Eski eşi ve çocuğunun İstanbul Ataşehir'de yaşadığını, 15 Ocak'ta onları görmek için resmi olarak görevdeyken aracıyla Ataşehir'e gittiğini anlatan M.D.K, burada yakın arkadaşı olan Ener Aktaş'ın da evine uğradığını, bu evde Turan Yıldırım ile Kenan Koçak'ın olduğunu ve kendisine Edirne'ye gideceklerini söyleyerek, birlikte gitme teklifinde bulunduklarını öne sürdü.
Teklifi kabul ederek Yıldırım ve Koçak'ı aracına aldığını ifade eden M.D.K, Aktaş'ın aracında bazı işlemler yapacağını ve döviz aldıktan sonra tekrar yolda kendilerine katılacağını belirterek yanlarından ayrıldığını, arkadaşına güvendiği için Turan Yıldırım'ın kim olduğunu sorgulamadığını, Tekirdağ sınırına geldiklerinde Aktaş'ın kendilerine yetiştiğini ve burada mola verdiklerini aktardı.
Moladan sonra Turan Yıldırım'ın, Ener Aktaş'ın aracına geçtiğini ve yola bu şekilde devam ettiklerini belirten M.D.K. ifadesini şöyle sürdürdü:
"Benzinlikte, yine daha önce Ener'in yanında görmüş olduğum ve ismini İshak A. olarak hatırladığım şahıs ile karşılaştık. Benzinlikten Ener ile beraber iki araçla ayrıldıktan sonra Ener ile konuştuk ve Yunanistan'a İpsala üzerinden geçeceğini söyleyince, Kenan benim arabamdan inerek Ener'in arabasına geçti. İpsala sınırına gelmeden ilçe merkezine doğru ben dönüş yaparak Edirne merkeze, görev yerime devam ettim. Sonrasında Ener, sınır kapısına varmış. Beni bir kaç kere görüntülü aradı, sonra kendisiyle konuştum. Yanında V.G. komiserin olduğunu gördüm. O esnada kırsal yolda araç kullandığım için ses duymadım, görüntü de kesik kesik geliyordu. V.G. komisere elimle selamlama yaptım. Kendisine herhangi bir şekilde Ener ile Kenan'ın sınırdan geçişinde yanlarında bulunan Turan isimli şahıs da araçlarında iken yardımcı olması hususunda bir telkinim ya da emir talimatım olmamıştır."

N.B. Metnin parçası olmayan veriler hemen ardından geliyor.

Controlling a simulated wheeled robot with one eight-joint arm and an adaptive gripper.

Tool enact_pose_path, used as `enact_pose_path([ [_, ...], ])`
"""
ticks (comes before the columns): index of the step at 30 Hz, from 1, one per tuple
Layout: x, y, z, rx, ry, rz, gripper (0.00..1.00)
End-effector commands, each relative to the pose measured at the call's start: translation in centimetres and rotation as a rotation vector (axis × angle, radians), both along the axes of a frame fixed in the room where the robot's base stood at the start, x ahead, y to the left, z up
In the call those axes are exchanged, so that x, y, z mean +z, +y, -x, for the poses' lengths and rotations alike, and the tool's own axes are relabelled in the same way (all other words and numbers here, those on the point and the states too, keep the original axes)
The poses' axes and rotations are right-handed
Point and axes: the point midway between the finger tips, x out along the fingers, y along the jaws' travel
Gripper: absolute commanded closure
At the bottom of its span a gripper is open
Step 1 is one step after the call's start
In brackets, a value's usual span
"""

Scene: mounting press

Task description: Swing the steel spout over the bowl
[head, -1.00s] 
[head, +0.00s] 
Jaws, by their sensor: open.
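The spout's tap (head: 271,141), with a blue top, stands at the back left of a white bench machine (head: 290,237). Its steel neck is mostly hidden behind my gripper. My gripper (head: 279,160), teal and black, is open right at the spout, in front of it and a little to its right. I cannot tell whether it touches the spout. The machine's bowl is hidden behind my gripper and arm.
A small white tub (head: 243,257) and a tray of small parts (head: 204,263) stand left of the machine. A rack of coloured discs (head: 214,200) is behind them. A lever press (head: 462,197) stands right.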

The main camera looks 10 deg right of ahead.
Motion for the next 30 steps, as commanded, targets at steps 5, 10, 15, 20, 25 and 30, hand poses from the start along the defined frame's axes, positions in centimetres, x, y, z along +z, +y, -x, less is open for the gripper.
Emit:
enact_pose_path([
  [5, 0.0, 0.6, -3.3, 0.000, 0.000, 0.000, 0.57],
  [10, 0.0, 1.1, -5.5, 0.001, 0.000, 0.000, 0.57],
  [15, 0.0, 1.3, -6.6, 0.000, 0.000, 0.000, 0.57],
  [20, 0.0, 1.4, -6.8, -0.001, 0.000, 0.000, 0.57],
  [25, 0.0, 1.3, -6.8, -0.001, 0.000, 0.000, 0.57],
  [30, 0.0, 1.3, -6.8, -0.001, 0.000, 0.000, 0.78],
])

Şüpheli M.D.K, firari şüpheli Turan Yıldırım'ın Malkara'ya kadar kendisiyle gitmesinin tesadüf olduğunu, tesadüf değilse bilgisi dışında gerçekleşen durum olduğunu öne sürerek, "Turan Yıldırım isimli firari şahsın yurt dışına Ener ve Kenan'ın kullandığı araç ile kaçırıldığı iddiası hususunda herhangi bir bilgiye sahip değilim ve bu yönde kolaylık sağladığım iddiasını da kabul etmiyorum." dedi.
Şüpheli müteahhit Kenan Koçak ise ifadesinde, 14 Ocak akşamı çocukluk arkadaşı şüpheli Ener Aktaş'la konuştuğunu, ailevi sağlık sorunlarından bunalması nedeniyle kendisine Aktaş'ın iki günlük Yunanistan seyahati teklif ettiğini, kendisinin de teklifi kabul ettiğini ileri sürdü.
Aktaş'ın evine 15 Ocak'ta gittiğini ve burada soruşturma sonucu tanıdığı Turan Yıldırım'la karşılaştığını anlatan Koçak, bir süre sonra sitenin bahçesine indiklerinde ise önceden tanıdığı M.D.K. ile karşılaştıklarını, M.D.K'nin yanlarına geleceğini bilmediğini savundu.
İki araçla Edirne'ye doğru yola çıktıklarını, yolda Turan Yıldırım'la beraber Ener Aktaş'ın aracına geçtiklerini ve aracı kendisinin kullanmaya başladığını dile getiren Koçak, İpsala Sınır Kapısı'na kadar böyle geldiklerini, burada şüpheli M.D.K'nin yanlarından ayrıldığını öne sürdü.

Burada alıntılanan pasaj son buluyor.